====== Data supplied ======

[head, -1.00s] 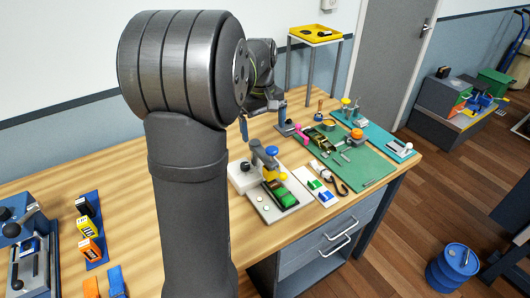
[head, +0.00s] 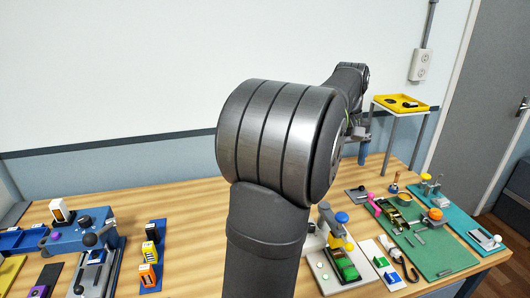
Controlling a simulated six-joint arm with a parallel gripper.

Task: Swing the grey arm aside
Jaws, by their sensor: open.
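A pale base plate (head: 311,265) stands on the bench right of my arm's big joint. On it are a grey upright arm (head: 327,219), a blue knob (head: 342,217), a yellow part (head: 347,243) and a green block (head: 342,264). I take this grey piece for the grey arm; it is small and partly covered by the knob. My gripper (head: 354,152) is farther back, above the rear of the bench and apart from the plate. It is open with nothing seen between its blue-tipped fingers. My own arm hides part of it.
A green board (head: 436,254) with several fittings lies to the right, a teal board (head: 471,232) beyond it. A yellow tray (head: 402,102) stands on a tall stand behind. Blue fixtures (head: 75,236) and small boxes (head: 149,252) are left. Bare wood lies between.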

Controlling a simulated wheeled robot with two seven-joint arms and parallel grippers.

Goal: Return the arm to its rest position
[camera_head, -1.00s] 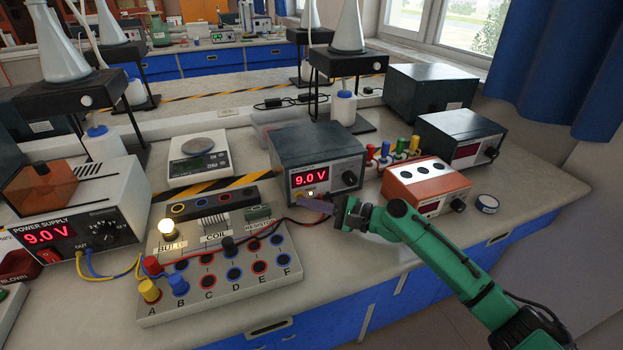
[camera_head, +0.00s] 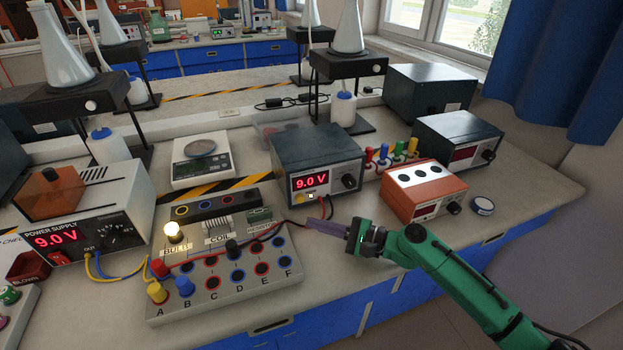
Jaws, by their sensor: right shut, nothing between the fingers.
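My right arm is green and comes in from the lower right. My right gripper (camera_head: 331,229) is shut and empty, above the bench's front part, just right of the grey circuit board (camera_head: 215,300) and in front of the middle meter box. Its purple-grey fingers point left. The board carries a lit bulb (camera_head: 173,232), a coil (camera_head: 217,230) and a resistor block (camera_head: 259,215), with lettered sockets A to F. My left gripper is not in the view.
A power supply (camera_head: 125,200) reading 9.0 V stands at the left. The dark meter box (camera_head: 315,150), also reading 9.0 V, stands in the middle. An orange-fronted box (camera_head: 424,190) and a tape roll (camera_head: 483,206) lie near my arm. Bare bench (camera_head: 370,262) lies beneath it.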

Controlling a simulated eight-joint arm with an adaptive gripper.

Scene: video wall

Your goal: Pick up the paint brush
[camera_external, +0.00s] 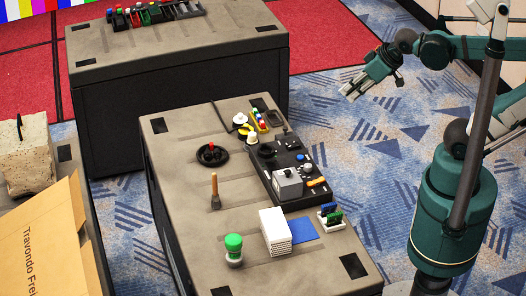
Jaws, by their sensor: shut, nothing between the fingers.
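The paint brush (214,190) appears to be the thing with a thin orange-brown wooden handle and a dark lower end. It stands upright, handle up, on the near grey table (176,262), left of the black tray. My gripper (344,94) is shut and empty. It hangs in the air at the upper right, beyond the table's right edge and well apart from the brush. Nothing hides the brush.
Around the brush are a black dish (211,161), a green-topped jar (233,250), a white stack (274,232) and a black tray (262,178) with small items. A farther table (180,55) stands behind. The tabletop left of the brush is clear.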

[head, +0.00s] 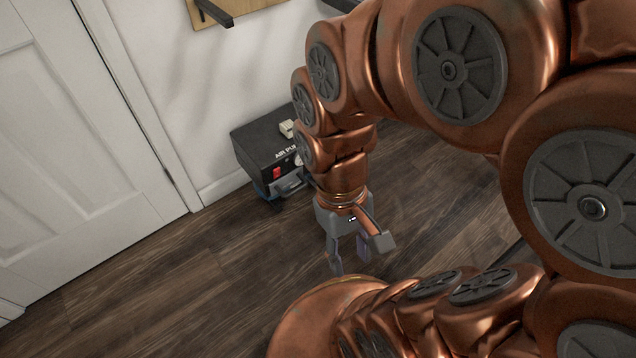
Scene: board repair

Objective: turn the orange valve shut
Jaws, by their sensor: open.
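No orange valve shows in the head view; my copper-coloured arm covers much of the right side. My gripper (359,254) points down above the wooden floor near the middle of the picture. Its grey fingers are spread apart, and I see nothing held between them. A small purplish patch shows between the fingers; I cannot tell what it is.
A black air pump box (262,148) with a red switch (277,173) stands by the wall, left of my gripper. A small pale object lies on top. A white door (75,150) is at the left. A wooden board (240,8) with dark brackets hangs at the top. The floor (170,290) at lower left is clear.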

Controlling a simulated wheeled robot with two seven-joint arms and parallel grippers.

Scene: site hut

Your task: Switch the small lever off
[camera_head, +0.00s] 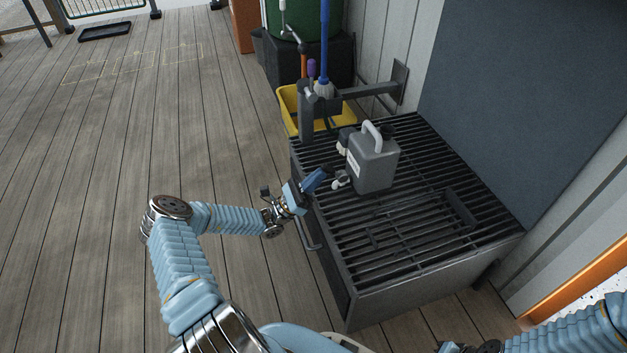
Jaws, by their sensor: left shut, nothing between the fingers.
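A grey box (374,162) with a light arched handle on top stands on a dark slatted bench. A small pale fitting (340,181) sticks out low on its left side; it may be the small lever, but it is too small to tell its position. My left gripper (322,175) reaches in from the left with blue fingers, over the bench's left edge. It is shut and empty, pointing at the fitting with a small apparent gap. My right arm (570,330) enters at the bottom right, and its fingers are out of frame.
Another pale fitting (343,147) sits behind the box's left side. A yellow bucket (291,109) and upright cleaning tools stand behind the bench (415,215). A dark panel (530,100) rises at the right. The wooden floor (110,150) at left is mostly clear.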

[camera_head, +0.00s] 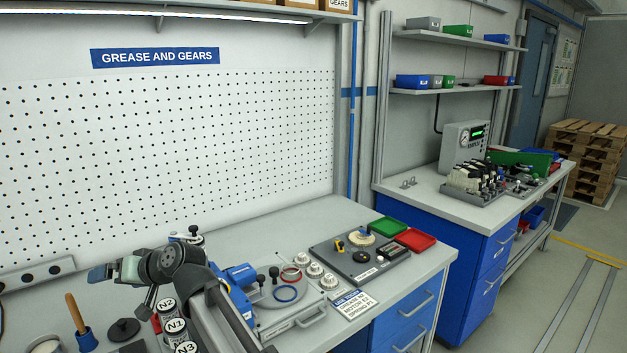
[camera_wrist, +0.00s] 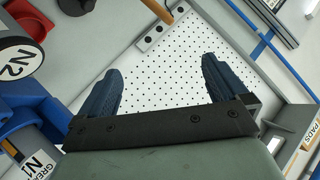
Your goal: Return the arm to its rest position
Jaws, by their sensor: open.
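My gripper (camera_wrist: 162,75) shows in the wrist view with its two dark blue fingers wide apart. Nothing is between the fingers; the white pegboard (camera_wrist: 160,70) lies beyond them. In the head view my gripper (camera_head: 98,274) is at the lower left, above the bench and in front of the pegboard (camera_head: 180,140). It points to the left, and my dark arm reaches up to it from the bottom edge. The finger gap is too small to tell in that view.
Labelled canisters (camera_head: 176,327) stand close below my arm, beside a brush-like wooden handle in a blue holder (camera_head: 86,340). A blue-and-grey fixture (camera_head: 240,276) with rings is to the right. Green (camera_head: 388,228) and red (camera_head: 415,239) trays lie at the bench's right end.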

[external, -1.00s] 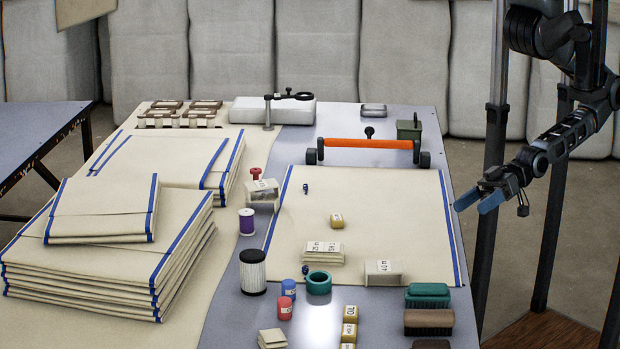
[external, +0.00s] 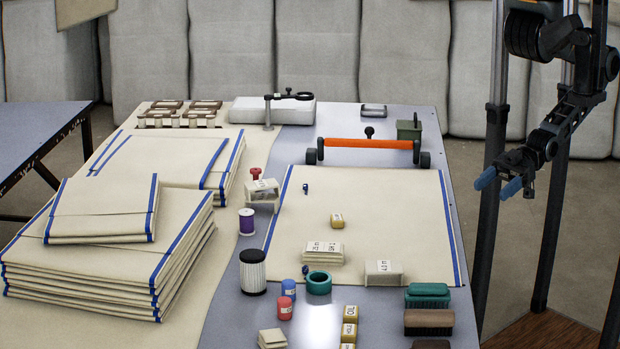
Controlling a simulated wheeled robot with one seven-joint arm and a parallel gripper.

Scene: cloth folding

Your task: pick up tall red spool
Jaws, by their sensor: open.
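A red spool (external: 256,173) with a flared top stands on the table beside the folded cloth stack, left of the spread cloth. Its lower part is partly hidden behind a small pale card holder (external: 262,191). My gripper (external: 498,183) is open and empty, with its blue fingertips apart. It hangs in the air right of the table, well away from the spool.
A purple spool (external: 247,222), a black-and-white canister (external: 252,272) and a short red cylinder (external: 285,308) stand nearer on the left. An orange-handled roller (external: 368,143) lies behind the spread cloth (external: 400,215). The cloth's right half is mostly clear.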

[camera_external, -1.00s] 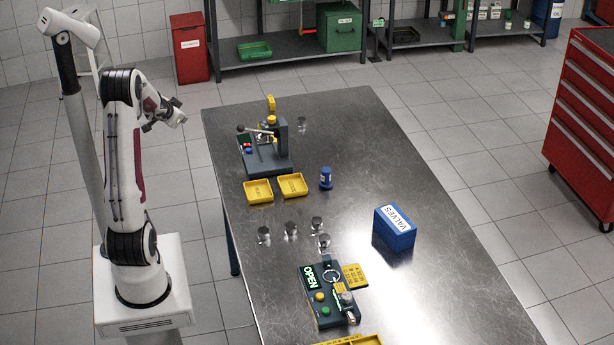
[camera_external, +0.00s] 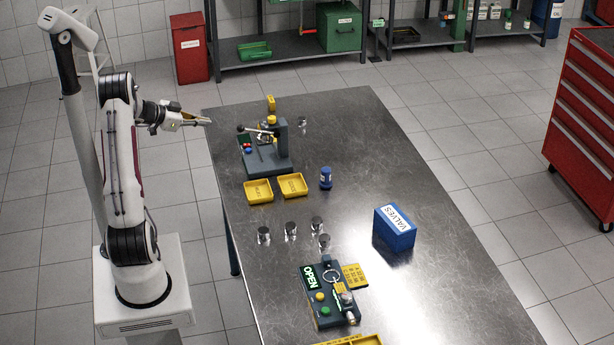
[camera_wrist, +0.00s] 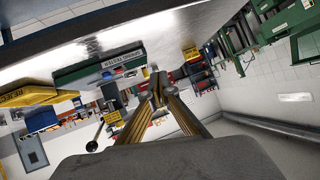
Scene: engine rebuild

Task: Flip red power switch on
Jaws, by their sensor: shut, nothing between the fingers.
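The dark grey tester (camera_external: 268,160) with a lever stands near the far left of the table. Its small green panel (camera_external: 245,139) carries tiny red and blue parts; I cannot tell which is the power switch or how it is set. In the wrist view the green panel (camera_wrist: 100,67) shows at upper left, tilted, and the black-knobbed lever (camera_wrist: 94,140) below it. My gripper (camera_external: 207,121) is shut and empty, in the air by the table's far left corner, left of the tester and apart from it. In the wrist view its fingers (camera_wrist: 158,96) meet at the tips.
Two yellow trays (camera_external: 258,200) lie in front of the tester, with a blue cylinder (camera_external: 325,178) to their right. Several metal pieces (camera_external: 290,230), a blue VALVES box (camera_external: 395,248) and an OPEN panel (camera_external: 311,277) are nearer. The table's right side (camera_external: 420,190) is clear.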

======

*To be done:* All the lines above are to be given again exactly as they read, with the pictures removed.

*Correct response:*
[head, -1.00s] 
[head, +0.00s] 
Controlling a simulated six-joint arm with a parallel gripper.

Task: Swing the grey arm aside
Jaws, by their sensor: open.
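A pale base plate (head: 311,265) stands on the bench right of my arm's big joint. On it are a grey upright arm (head: 327,219), a blue knob (head: 342,217), a yellow part (head: 347,243) and a green block (head: 342,264). I take this grey piece for the grey arm; it is small and partly covered by the knob. My gripper (head: 354,152) is farther back, above the rear of the bench and apart from the plate. It is open with nothing seen between its blue-tipped fingers. My own arm hides part of it.
A green board (head: 436,254) with several fittings lies to the right, a teal board (head: 471,232) beyond it. A yellow tray (head: 402,102) stands on a tall stand behind. Blue fixtures (head: 75,236) and small boxes (head: 149,252) are left. Bare wood lies between.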

Controlling a simulated wheeled robot with two seven-joint arms and parallel grippers.

Goal: Return the arm to its rest position
[camera_head, -1.00s] 
[camera_head, +0.00s] 
Jaws, by their sensor: right shut, nothing between the fingers.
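My right arm is green and comes in from the lower right. My right gripper (camera_head: 331,229) is shut and empty, above the bench's front part, just right of the grey circuit board (camera_head: 215,300) and in front of the middle meter box. Its purple-grey fingers point left. The board carries a lit bulb (camera_head: 173,232), a coil (camera_head: 217,230) and a resistor block (camera_head: 259,215), with lettered sockets A to F. My left gripper is not in the view.
A power supply (camera_head: 125,200) reading 9.0 V stands at the left. The dark meter box (camera_head: 315,150), also reading 9.0 V, stands in the middle. An orange-fronted box (camera_head: 424,190) and a tape roll (camera_head: 483,206) lie near my arm. Bare bench (camera_head: 370,262) lies beneath it.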

Controlling a simulated eight-joint arm with an adaptive gripper.

Scene: video wall

Your goal: Pick up the paint brush
[camera_external, +0.00s] 
Jaws, by their sensor: shut, nothing between the fingers.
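The paint brush (214,190) appears to be the thing with a thin orange-brown wooden handle and a dark lower end. It stands upright, handle up, on the near grey table (176,262), left of the black tray. My gripper (344,94) is shut and empty. It hangs in the air at the upper right, beyond the table's right edge and well apart from the brush. Nothing hides the brush.
Around the brush are a black dish (211,161), a green-topped jar (233,250), a white stack (274,232) and a black tray (262,178) with small items. A farther table (180,55) stands behind. The tabletop left of the brush is clear.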

[head, +0.00s] 
Scene: board repair

Objective: turn the orange valve shut
Jaws, by their sensor: open.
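No orange valve shows in the head view; my copper-coloured arm covers much of the right side. My gripper (359,254) points down above the wooden floor near the middle of the picture. Its grey fingers are spread apart, and I see nothing held between them. A small purplish patch shows between the fingers; I cannot tell what it is.
A black air pump box (262,148) with a red switch (277,173) stands by the wall, left of my gripper. A small pale object lies on top. A white door (75,150) is at the left. A wooden board (240,8) with dark brackets hangs at the top. The floor (170,290) at lower left is clear.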

Controlling a simulated wheeled robot with two seven-joint arms and parallel grippers.

Scene: site hut

Your task: Switch the small lever off
[camera_head, +0.00s] 
Jaws, by their sensor: left shut, nothing between the fingers.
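A grey box (374,162) with a light arched handle on top stands on a dark slatted bench. A small pale fitting (340,181) sticks out low on its left side; it may be the small lever, but it is too small to tell its position. My left gripper (322,175) reaches in from the left with blue fingers, over the bench's left edge. It is shut and empty, pointing at the fitting with a small apparent gap. My right arm (570,330) enters at the bottom right, and its fingers are out of frame.
Another pale fitting (343,147) sits behind the box's left side. A yellow bucket (291,109) and upright cleaning tools stand behind the bench (415,215). A dark panel (530,100) rises at the right. The wooden floor (110,150) at left is mostly clear.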

[camera_head, +0.00s] 
[camera_wrist, +0.00s] 
Your goal: Return the arm to its rest position
Jaws, by their sensor: open.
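My gripper (camera_wrist: 162,75) shows in the wrist view with its two dark blue fingers wide apart. Nothing is between the fingers; the white pegboard (camera_wrist: 160,70) lies beyond them. In the head view my gripper (camera_head: 98,274) is at the lower left, above the bench and in front of the pegboard (camera_head: 180,140). It points to the left, and my dark arm reaches up to it from the bottom edge. The finger gap is too small to tell in that view.
Labelled canisters (camera_head: 176,327) stand close below my arm, beside a brush-like wooden handle in a blue holder (camera_head: 86,340). A blue-and-grey fixture (camera_head: 240,276) with rings is to the right. Green (camera_head: 388,228) and red (camera_head: 415,239) trays lie at the bench's right end.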

[external, -1.00s] 
[external, +0.00s] 
Controlling a simulated wheeled robot with one seven-joint arm and a parallel gripper.

Scene: cloth folding

Your task: pick up tall red spool
Jaws, by their sensor: open.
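A red spool (external: 256,173) with a flared top stands on the table beside the folded cloth stack, left of the spread cloth. Its lower part is partly hidden behind a small pale card holder (external: 262,191). My gripper (external: 498,183) is open and empty, with its blue fingertips apart. It hangs in the air right of the table, well away from the spool.
A purple spool (external: 247,222), a black-and-white canister (external: 252,272) and a short red cylinder (external: 285,308) stand nearer on the left. An orange-handled roller (external: 368,143) lies behind the spread cloth (external: 400,215). The cloth's right half is mostly clear.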

[camera_external, -1.00s] 
[camera_external, +0.00s] 
[camera_wrist, +0.00s] 
Scene: engine rebuild

Task: Flip red power switch on
Jaws, by their sensor: shut, nothing between the fingers.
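The dark grey tester (camera_external: 268,160) with a lever stands near the far left of the table. Its small green panel (camera_external: 245,139) carries tiny red and blue parts; I cannot tell which is the power switch or how it is set. In the wrist view the green panel (camera_wrist: 100,67) shows at upper left, tilted, and the black-knobbed lever (camera_wrist: 94,140) below it. My gripper (camera_external: 207,121) is shut and empty, in the air by the table's far left corner, left of the tester and apart from it. In the wrist view its fingers (camera_wrist: 158,96) meet at the tips.
Two yellow trays (camera_external: 258,200) lie in front of the tester, with a blue cylinder (camera_external: 325,178) to their right. Several metal pieces (camera_external: 290,230), a blue VALVES box (camera_external: 395,248) and an OPEN panel (camera_external: 311,277) are nearer. The table's right side (camera_external: 420,190) is clear.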

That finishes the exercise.